RECORDS SHOWN:
##########
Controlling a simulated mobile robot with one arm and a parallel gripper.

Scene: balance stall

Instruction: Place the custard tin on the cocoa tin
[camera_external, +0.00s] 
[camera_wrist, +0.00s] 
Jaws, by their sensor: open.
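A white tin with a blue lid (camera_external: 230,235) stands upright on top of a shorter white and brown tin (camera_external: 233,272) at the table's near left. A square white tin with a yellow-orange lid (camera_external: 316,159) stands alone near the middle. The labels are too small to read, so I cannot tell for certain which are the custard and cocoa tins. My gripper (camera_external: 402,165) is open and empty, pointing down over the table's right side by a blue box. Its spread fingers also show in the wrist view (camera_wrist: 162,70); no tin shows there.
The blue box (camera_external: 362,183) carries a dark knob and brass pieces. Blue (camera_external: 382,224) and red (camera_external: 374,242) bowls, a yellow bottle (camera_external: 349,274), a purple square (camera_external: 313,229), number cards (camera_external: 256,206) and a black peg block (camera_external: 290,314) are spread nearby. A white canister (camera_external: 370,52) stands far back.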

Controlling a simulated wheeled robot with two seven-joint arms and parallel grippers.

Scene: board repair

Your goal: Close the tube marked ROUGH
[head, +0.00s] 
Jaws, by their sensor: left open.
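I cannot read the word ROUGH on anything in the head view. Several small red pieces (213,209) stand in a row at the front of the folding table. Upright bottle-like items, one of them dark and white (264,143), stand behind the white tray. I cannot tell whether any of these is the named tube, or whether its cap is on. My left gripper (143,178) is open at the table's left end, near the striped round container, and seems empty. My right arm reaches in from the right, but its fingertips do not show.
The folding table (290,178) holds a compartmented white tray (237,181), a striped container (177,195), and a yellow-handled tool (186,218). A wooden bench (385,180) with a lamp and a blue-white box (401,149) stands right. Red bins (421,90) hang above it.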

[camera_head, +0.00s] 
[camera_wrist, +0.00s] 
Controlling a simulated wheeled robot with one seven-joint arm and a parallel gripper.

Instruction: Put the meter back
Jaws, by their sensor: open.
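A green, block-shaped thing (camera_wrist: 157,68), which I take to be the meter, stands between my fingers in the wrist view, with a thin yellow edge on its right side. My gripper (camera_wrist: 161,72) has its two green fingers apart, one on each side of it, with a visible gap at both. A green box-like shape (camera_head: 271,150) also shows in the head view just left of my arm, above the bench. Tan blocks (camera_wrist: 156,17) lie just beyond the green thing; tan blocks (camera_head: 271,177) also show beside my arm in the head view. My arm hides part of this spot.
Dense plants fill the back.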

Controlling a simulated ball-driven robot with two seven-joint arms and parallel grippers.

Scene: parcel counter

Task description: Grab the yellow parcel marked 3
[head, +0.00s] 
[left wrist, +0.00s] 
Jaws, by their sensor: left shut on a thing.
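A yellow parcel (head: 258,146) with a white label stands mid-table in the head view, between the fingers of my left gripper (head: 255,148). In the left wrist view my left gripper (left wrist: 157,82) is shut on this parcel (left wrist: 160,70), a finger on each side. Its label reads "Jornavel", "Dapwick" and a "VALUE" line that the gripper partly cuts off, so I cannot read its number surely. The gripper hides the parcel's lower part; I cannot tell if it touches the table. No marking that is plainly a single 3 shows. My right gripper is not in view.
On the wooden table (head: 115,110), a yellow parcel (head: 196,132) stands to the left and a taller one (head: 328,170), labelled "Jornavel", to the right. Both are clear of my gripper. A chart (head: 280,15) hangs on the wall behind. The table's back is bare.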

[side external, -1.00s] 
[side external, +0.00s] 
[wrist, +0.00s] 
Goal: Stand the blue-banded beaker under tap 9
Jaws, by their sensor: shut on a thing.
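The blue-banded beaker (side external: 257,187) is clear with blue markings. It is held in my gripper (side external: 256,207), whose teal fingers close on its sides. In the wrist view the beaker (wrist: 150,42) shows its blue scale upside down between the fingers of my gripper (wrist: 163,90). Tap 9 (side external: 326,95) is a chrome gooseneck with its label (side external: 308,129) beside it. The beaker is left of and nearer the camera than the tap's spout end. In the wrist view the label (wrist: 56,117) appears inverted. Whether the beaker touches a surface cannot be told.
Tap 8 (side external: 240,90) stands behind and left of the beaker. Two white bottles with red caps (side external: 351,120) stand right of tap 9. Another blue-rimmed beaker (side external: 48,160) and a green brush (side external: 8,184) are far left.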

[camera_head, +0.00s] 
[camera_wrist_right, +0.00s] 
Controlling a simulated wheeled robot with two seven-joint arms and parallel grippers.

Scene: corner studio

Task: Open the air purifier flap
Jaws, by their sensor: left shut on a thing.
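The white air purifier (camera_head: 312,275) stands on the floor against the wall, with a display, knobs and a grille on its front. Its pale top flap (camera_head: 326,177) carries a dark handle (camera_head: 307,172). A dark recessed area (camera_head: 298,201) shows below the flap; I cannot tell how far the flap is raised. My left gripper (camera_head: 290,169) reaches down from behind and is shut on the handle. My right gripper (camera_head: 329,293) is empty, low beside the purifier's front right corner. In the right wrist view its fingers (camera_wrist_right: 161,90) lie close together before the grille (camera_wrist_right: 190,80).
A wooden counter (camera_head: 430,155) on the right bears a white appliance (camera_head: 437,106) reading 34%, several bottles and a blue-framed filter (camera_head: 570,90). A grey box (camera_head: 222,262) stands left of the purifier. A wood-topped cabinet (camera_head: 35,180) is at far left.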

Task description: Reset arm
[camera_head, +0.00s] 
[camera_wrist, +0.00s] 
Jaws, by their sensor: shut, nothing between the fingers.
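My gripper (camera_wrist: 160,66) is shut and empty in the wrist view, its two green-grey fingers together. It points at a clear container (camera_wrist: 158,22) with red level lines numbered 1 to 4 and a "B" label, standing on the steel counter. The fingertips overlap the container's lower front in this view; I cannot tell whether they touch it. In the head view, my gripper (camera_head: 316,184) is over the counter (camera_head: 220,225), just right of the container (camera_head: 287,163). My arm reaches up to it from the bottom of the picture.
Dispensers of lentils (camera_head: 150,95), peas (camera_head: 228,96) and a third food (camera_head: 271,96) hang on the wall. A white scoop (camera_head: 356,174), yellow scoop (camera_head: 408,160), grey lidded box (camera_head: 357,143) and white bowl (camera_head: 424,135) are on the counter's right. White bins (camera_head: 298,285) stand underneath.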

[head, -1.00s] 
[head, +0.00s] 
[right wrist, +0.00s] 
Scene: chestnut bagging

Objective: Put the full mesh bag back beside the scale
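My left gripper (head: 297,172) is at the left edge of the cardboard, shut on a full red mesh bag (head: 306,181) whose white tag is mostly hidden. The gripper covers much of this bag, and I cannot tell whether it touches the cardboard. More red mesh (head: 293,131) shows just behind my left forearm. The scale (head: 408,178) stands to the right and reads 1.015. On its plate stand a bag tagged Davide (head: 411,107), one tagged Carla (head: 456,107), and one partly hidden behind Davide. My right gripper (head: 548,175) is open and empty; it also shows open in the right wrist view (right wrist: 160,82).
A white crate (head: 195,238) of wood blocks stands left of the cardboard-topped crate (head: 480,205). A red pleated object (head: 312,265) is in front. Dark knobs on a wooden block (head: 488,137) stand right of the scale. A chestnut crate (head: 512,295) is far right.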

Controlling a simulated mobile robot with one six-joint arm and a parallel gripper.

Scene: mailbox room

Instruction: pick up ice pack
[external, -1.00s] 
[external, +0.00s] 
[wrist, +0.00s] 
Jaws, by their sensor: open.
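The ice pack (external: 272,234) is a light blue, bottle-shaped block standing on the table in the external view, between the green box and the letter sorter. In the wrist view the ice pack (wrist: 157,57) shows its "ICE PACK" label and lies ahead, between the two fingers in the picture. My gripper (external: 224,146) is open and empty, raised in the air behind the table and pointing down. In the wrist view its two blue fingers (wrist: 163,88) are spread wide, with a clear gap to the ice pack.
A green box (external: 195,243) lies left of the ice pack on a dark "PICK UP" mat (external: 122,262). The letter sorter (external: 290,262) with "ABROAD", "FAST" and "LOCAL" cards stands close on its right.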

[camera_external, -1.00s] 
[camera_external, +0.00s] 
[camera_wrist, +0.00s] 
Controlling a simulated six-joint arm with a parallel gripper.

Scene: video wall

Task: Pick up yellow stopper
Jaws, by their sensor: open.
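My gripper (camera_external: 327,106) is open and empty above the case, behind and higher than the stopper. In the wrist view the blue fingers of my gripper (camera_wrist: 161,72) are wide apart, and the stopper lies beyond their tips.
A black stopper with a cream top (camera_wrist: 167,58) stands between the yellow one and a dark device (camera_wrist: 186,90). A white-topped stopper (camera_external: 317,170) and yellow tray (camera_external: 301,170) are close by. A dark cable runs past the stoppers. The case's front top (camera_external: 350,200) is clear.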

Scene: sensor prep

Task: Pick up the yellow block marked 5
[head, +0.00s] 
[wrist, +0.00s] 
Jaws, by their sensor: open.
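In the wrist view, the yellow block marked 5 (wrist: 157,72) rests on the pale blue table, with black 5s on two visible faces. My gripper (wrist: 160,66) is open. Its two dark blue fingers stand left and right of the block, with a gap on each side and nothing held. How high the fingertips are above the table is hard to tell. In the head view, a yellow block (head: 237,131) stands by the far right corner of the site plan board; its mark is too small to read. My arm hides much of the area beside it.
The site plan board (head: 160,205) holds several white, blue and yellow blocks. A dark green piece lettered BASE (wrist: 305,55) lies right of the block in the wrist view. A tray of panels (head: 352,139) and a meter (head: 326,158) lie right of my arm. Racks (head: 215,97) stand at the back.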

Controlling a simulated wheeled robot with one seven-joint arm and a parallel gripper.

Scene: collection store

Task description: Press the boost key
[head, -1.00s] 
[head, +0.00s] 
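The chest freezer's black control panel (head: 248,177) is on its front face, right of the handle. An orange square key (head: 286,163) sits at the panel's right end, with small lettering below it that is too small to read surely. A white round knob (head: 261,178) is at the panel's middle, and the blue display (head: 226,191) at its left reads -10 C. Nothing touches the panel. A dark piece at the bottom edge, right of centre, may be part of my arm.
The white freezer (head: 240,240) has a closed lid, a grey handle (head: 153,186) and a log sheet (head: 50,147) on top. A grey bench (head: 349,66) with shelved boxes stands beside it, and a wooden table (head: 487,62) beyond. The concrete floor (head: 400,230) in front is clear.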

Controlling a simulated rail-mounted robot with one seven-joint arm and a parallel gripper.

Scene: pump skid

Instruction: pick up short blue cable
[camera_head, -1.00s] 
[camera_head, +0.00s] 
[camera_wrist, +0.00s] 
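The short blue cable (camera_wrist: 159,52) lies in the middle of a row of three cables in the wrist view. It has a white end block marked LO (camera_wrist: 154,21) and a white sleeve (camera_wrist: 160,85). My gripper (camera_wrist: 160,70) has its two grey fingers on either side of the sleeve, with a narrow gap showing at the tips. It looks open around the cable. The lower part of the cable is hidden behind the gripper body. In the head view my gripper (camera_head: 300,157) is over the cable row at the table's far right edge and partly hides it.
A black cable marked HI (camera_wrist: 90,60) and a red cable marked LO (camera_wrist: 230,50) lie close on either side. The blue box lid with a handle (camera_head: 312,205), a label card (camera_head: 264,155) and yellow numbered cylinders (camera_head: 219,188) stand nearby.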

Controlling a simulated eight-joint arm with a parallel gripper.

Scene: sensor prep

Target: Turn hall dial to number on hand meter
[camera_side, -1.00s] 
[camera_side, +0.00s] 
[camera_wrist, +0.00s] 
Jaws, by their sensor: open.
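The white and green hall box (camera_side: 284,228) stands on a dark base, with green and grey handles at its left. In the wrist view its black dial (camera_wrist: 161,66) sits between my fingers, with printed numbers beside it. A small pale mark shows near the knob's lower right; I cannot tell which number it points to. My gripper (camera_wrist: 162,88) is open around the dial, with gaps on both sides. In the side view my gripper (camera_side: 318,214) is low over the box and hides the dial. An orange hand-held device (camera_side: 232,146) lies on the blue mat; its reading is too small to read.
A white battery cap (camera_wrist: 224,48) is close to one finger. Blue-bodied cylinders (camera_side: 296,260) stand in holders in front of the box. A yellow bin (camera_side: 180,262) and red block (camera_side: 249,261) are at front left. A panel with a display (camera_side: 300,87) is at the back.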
##########
From the entries above, select each line containing the string "description".

Task description: Grab the yellow parcel marked 3
Task description: Reset arm
Task description: Press the boost key

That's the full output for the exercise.